And finally… East meets West in ‘hybrid’ Chinese building
China is known for its replicas of famous sights, but one new creation has gone a step further by combining two landmarks into one building, the BBC has found.
Half of the structure, located in the northern city of Shijiazhuang, is a copy of Beijing’s Temple of Heaven, but the other half is the whitewashed rotunda of the US Capitol building. The structure is four-storeys high and stands in the grounds of a film and television studio on the outskirts of the city, the China News website reports.
The Beijing-Washington hybrid has attracted thousands of comments on social media, and plenty of people on the Sina Weibo microblogging site think it’s an ingenious idea.
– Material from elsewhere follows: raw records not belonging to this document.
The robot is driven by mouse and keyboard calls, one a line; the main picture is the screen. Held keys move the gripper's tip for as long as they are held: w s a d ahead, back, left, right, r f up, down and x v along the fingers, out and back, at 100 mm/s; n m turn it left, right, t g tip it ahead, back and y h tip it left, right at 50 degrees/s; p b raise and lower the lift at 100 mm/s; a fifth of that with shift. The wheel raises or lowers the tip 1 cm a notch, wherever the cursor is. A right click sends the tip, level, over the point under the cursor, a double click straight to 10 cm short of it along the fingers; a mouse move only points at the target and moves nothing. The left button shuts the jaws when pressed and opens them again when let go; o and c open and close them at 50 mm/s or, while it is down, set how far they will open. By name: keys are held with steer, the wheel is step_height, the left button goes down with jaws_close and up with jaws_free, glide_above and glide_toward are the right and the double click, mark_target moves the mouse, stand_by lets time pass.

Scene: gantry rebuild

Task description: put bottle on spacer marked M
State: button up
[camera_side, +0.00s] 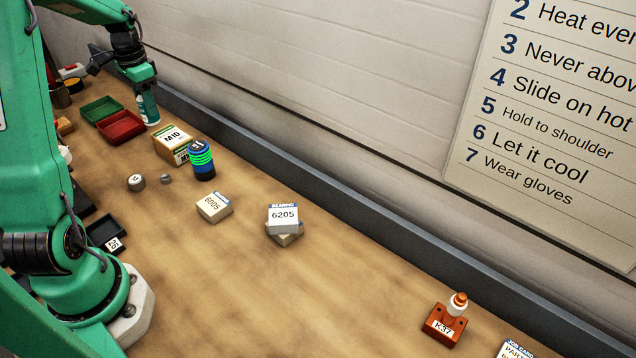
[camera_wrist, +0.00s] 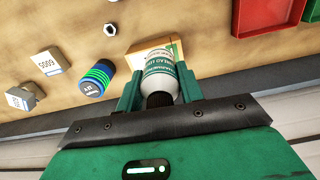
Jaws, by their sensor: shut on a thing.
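The bottle is white with a teal label and shows in the side view (camera_side: 149,112), upright beyond the red tray. My gripper (camera_side: 146,92) is shut on its upper part from above. In the wrist view, my gripper's green fingers (camera_wrist: 158,90) are on both sides of the bottle (camera_wrist: 160,65), with its dark cap towards me. I cannot tell whether its base touches the bench. A short grey round spacer (camera_side: 136,182) stands on the bench, nearer the camera than the bottle. A mark shows on its top, but I cannot read it surely.
An M10 box (camera_side: 171,139) and a blue, green-striped canister (camera_side: 202,161) stand between bottle and bearing boxes (camera_side: 283,216). A small nut (camera_side: 166,179) lies beside the spacer. Green (camera_side: 100,108) and red (camera_side: 121,127) trays are left of the bottle.

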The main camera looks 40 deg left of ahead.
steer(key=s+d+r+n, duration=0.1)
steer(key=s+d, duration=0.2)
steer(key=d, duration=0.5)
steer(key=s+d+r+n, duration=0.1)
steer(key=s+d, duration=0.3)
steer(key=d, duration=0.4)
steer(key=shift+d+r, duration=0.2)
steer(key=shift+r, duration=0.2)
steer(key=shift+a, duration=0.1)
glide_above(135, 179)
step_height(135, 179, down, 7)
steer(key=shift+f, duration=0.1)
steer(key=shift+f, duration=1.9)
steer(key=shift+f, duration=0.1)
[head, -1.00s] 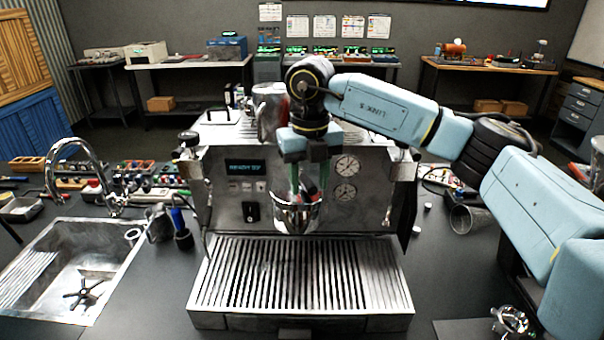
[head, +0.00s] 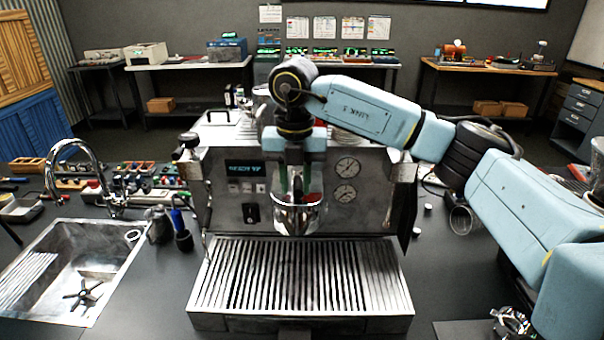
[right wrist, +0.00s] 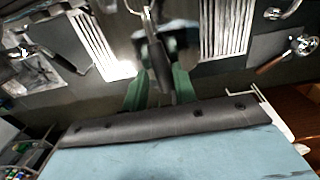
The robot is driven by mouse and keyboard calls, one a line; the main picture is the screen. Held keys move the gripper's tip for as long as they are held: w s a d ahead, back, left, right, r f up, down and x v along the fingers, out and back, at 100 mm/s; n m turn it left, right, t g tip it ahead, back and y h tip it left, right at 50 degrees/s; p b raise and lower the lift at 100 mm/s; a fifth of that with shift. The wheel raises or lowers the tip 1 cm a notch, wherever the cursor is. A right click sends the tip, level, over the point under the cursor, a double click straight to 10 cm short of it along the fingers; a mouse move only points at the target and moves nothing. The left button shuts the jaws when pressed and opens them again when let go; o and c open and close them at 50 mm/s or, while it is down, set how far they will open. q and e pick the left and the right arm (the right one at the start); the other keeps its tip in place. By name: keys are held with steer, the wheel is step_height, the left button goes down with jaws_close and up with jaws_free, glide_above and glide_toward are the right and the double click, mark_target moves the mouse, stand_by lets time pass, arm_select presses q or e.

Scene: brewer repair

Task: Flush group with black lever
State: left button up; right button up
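The espresso machine (head: 235,225) stands in the middle of the counter, its display (head: 244,168) lit with text too small to read surely. Its shiny group head (head: 298,217) sits at the front above the slatted drip tray (head: 300,275). My right gripper (head: 298,192) points down in front of the group. Its green fingers stand apart, with a narrow dark piece between them, likely the black lever (right wrist: 160,70) in the right wrist view. Contact with the fingers is not clear. The gripper hides much of the lever in the head view. My left gripper is not in view.
A sink (head: 75,275) with a curved faucet (head: 75,150) is at the left. Two pressure gauges (head: 346,180) are on the machine's right face. A metal cup (head: 461,219) lies right of the machine.

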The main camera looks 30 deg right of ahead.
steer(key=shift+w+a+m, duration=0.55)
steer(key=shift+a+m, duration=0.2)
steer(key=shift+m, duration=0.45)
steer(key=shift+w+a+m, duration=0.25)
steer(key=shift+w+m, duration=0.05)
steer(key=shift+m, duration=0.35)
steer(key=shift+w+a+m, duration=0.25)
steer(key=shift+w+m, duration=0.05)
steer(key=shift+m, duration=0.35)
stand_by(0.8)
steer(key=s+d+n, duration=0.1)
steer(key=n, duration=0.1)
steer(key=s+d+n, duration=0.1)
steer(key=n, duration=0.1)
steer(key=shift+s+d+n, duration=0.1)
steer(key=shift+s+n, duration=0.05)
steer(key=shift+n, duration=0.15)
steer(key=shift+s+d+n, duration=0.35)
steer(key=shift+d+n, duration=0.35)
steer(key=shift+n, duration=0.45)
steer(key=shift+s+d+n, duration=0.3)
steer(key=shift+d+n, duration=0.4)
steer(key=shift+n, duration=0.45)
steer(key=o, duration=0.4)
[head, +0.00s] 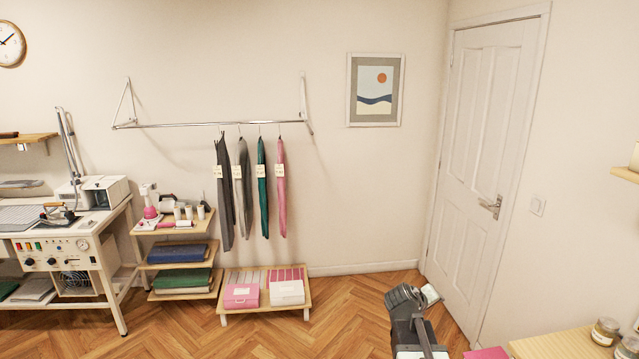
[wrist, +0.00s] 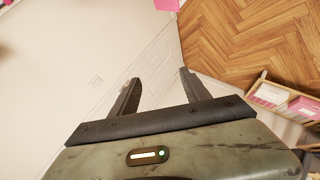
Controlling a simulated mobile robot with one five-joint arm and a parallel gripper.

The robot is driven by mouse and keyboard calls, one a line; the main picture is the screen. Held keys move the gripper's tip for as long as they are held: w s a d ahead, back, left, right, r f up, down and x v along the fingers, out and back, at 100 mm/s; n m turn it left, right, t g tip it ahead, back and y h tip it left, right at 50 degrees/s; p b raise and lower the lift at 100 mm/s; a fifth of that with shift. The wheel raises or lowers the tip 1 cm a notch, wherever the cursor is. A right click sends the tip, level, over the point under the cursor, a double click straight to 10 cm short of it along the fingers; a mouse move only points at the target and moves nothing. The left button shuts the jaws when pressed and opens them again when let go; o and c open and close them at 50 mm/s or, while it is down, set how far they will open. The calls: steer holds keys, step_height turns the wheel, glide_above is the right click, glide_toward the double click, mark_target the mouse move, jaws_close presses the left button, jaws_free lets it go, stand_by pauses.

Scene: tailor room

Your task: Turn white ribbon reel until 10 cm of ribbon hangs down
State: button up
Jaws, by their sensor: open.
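No white ribbon reel and no hanging ribbon can be made out in either view. My gripper (wrist: 159,76) is open in the wrist view, with its two dark fingers apart and nothing between them. Beyond the fingers are pale wall or door surfaces and the wooden floor. In the head view, my arm rises at the bottom, right of centre, in front of the floor and the white door; its fingertips are hard to make out there.
A wooden table (head: 560,346) with jars (head: 605,331) is at bottom right. A low bench (head: 262,306) with boxes, a shelf unit (head: 180,266) and an ironing station (head: 60,235) stand left. Garments hang from a rail (head: 205,124). Floor (head: 350,310) between is clear.

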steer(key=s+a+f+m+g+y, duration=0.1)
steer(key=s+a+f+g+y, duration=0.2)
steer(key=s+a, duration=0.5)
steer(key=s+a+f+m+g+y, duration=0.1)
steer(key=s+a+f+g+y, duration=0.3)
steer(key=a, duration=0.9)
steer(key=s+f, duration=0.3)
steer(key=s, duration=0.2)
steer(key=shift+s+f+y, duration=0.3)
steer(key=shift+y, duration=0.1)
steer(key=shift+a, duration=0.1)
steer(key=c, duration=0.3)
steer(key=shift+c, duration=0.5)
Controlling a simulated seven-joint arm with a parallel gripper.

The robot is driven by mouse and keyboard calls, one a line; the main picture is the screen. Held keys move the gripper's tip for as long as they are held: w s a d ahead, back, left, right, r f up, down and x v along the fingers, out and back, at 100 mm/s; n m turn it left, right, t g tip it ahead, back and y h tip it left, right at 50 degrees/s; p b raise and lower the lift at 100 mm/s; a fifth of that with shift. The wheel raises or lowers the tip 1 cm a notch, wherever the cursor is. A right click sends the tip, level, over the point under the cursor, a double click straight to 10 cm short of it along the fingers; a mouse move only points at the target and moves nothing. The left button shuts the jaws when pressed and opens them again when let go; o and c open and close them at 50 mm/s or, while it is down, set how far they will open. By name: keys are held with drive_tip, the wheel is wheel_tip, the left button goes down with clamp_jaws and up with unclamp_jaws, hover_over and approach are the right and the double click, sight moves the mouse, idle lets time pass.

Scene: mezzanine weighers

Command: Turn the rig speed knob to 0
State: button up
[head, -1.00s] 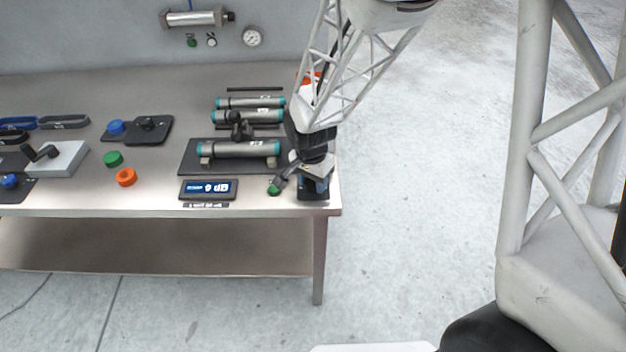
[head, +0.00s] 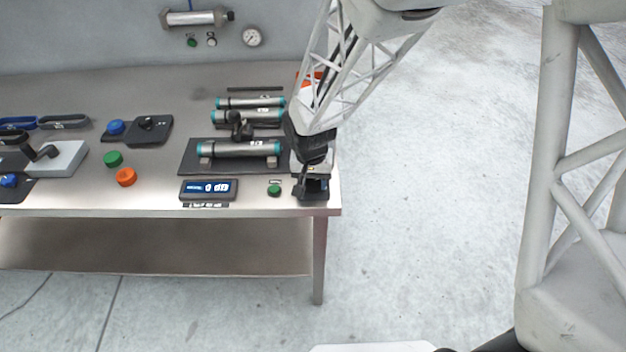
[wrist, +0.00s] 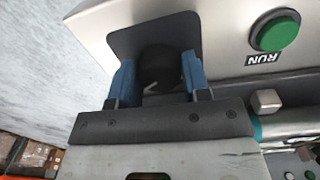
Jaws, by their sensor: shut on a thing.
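The rig speed knob (wrist: 160,68) is a round black knob with a pale pointer mark, on a dark plate (wrist: 128,42) in the wrist view. My gripper (wrist: 158,80) has its two blue fingers on either side of the knob and is shut on it. In the head view my gripper (head: 315,188) is down at the bench's front right corner and hides the knob. Numbers around the knob cannot be read.
A green RUN button (wrist: 275,30) sits beside the knob's plate; it also shows in the head view (head: 274,190). A display (head: 208,189) stands left of it. Behind is a rig with a grey cylinder (head: 238,149). The bench's right edge (head: 338,195) is close.

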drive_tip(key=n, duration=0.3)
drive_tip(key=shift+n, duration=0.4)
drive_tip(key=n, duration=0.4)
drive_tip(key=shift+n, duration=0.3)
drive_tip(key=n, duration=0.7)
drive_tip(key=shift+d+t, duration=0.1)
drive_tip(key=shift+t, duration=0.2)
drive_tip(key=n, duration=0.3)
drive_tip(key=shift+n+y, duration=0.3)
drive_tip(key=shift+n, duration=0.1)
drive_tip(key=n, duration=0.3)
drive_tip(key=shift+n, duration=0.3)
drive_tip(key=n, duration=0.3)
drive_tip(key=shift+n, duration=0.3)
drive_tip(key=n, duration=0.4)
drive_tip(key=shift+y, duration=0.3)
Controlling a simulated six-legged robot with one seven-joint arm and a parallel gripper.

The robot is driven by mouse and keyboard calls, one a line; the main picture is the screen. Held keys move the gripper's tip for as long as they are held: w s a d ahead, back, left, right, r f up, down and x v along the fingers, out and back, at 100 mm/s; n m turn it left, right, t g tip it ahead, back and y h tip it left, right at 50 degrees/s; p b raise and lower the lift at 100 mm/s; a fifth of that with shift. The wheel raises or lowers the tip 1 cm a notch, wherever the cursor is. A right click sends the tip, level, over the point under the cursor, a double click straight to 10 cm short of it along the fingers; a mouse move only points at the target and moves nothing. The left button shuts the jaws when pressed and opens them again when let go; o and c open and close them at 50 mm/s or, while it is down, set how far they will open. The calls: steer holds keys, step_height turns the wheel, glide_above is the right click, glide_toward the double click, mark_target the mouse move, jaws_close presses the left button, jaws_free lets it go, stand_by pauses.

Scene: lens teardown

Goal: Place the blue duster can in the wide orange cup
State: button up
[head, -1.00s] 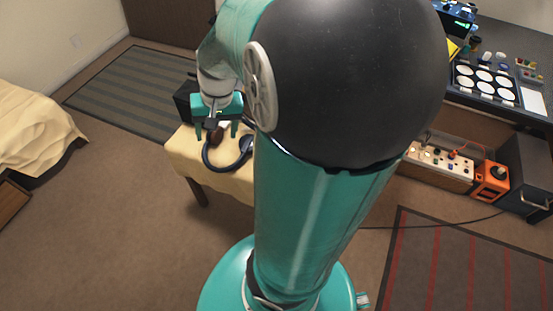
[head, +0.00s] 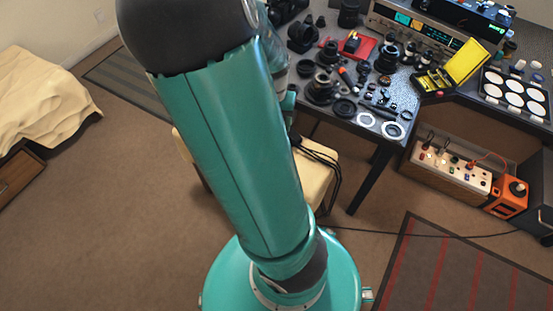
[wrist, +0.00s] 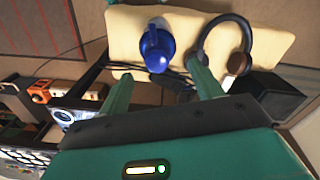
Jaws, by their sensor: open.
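In the head view my own arm hides the gripper and the can. I cannot make out a wide orange cup in either view.
Headphones (wrist: 226,46) lie just right of the can, with a black box (wrist: 272,94) nearby. In the head view a dark desk (head: 345,112) carries several lens parts and a yellow case (head: 452,70).

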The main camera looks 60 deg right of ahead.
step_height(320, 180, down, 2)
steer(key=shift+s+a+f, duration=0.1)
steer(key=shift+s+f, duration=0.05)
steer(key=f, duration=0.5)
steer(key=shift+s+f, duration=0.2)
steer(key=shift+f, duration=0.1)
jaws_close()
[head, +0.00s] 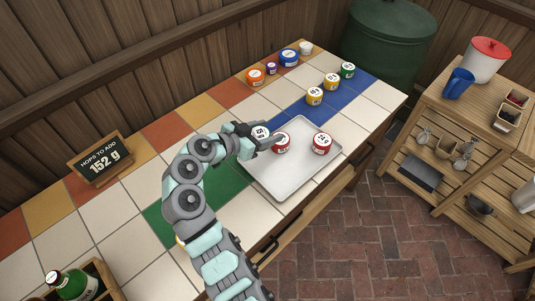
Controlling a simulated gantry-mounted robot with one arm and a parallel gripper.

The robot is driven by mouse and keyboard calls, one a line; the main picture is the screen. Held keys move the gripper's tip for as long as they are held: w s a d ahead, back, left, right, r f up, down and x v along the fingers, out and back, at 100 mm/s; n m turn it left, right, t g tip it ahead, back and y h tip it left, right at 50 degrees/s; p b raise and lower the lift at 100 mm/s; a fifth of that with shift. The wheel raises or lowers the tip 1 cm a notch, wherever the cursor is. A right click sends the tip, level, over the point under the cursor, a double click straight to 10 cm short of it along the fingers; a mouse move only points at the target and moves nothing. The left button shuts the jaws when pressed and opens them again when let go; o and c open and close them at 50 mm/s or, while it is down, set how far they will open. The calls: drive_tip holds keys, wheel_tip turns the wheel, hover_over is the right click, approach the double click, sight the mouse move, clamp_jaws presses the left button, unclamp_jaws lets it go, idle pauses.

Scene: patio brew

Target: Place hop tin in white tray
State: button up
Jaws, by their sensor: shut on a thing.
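The white tray (290,185) lies on the tiled counter, partly over the green strip. Two red tins with white lids stand in it: one near the left (282,147) and one at the right (321,147). My gripper (264,140) is at the tray's upper left edge, shut on a tin with a white, numbered lid (258,132). That tin's body is mostly hidden by my fingers. I cannot tell whether it touches the tray or hangs above it. The gripper is close beside the left red tin.
Two yellow tins (315,97) and a green tin (347,71) stand on the blue strip. Several coloured tins (255,77) stand at the back. A sign (101,161) reads "HOPS TO ADD 152 g". A crate with a green bottle (75,286) is front left. The tray's front is bare.

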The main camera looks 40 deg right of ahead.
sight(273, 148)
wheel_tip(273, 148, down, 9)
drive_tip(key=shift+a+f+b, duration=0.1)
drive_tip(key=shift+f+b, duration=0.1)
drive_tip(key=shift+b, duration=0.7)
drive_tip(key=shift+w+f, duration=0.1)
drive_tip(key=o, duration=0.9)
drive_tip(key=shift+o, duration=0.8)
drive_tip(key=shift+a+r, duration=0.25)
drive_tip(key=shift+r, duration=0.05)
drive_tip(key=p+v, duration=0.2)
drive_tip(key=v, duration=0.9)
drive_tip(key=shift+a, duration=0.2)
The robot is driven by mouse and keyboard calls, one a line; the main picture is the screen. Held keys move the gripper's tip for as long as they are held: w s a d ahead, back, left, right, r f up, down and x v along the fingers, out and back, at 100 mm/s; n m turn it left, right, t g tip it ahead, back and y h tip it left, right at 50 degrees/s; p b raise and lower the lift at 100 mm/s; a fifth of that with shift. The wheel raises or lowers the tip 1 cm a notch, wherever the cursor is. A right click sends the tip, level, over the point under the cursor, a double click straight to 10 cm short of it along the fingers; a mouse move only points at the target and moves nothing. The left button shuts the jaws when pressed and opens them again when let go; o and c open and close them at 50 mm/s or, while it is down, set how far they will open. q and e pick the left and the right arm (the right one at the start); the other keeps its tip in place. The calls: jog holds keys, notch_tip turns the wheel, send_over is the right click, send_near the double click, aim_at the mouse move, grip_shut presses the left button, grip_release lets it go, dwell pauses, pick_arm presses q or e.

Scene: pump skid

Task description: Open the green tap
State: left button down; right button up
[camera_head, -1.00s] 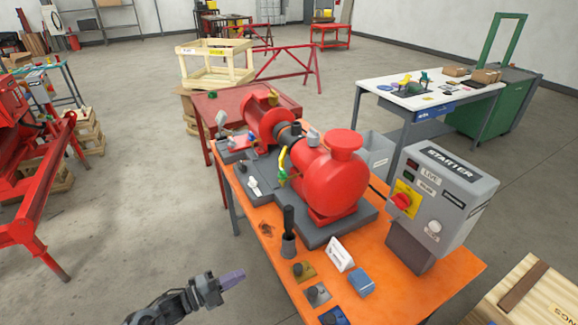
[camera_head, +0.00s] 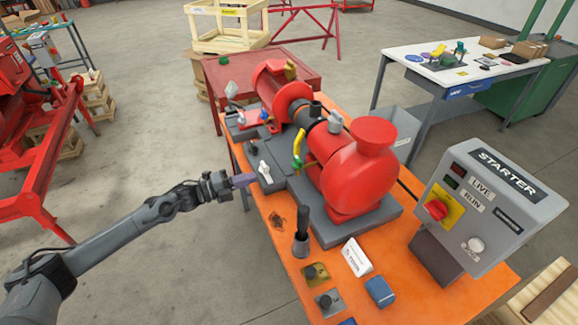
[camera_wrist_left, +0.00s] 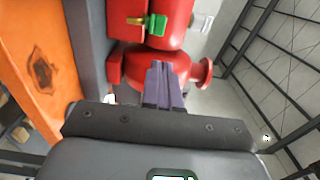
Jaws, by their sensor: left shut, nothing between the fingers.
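A small green tap (camera_head: 297,163) sits low at the near side of the red pump (camera_head: 352,170), just below an upright yellow lever (camera_head: 299,141). In the left wrist view, a green handle (camera_wrist_left: 157,24) on a brass stub stands against the red casing. My left gripper (camera_head: 247,181) has purple fingers, shut and empty. It is at the left edge of the orange bench, left of the green tap and apart from it. In the left wrist view the fingertips (camera_wrist_left: 160,68) overlap the red pump, and the green handle shows beyond them. My right gripper is out of view.
A white lever (camera_head: 265,172) stands on the grey skid between the fingertips and the tap. A black-handled tool (camera_head: 301,232) stands upright on the orange bench (camera_head: 262,205). The grey starter box (camera_head: 478,205) is at the right.

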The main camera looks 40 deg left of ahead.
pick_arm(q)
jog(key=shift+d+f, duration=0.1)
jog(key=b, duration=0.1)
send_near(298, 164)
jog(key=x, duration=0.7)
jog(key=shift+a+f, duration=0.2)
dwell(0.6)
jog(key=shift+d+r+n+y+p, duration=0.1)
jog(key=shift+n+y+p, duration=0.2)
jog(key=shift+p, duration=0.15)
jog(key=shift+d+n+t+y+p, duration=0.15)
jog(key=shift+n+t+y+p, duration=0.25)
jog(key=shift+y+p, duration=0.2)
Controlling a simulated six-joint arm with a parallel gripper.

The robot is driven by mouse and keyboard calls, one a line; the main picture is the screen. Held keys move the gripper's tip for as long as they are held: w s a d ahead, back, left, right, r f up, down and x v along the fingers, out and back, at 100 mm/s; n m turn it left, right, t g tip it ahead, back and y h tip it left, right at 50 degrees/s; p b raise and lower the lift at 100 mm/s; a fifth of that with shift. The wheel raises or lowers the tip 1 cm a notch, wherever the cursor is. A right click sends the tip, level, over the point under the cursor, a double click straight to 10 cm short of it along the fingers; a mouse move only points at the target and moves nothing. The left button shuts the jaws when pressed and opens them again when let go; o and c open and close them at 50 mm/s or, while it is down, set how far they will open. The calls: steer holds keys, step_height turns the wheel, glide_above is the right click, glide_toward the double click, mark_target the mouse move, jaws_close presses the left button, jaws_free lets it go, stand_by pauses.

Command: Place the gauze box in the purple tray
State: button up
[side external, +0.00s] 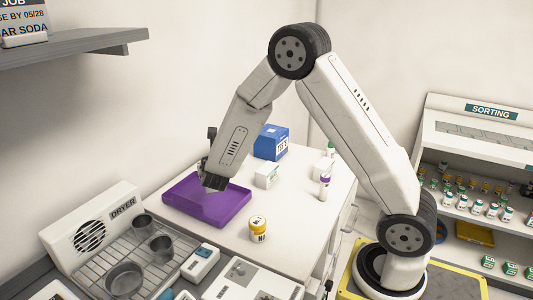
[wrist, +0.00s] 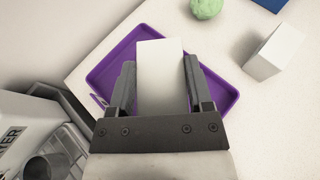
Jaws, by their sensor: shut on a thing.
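My gripper (side external: 214,177) is shut on a white box (wrist: 160,77), which sits between the two fingers in the wrist view. No label shows on its visible face, so I cannot read whether it is the gauze box. The purple tray (side external: 181,200) lies flat on the white table, and the held box is over it. The tray's rim (wrist: 104,72) shows on both sides of the fingers in the wrist view. In the side view the box is mostly hidden by my gripper, and I cannot tell whether it touches the tray floor.
Another white box (side external: 267,176) stands right of the tray, with a blue box (side external: 271,142) behind it. A green ball (wrist: 207,8) lies beyond the tray. A yellow-capped jar (side external: 258,229) and purple-banded bottle (side external: 325,186) stand nearby. A dryer rack (side external: 110,255) is at front left.

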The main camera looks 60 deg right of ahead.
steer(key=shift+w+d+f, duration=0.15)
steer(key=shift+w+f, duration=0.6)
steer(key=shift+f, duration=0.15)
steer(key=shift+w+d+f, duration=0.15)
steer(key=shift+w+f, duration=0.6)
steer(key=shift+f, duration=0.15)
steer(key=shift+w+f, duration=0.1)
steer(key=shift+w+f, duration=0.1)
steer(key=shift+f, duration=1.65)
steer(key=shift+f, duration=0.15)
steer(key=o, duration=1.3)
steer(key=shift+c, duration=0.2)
“From one side you can film period dramas, from the other side you can film Western scenery,” writes one user. “This saves construction costs, how strange and cute!” Another person says it’s “creative, cost-efficient and resourceful, a perfect way to utilise space!”
But while one users thinks it’s a “symbol of friendship” between the US and China, another wonders whether it was actually the result of a “quarrel between designers”.
It’s thought to be the first such hybrid building in a country which has no shortage of replica sights. Next door to the Shijiazhuang structure stands a mock-Egyptian sphinx, and elsewhere visitors can see recreations of London’s iconic Tower Bridge, the Austrian alpine village of Hallstatt and even a Chinese version of Venice.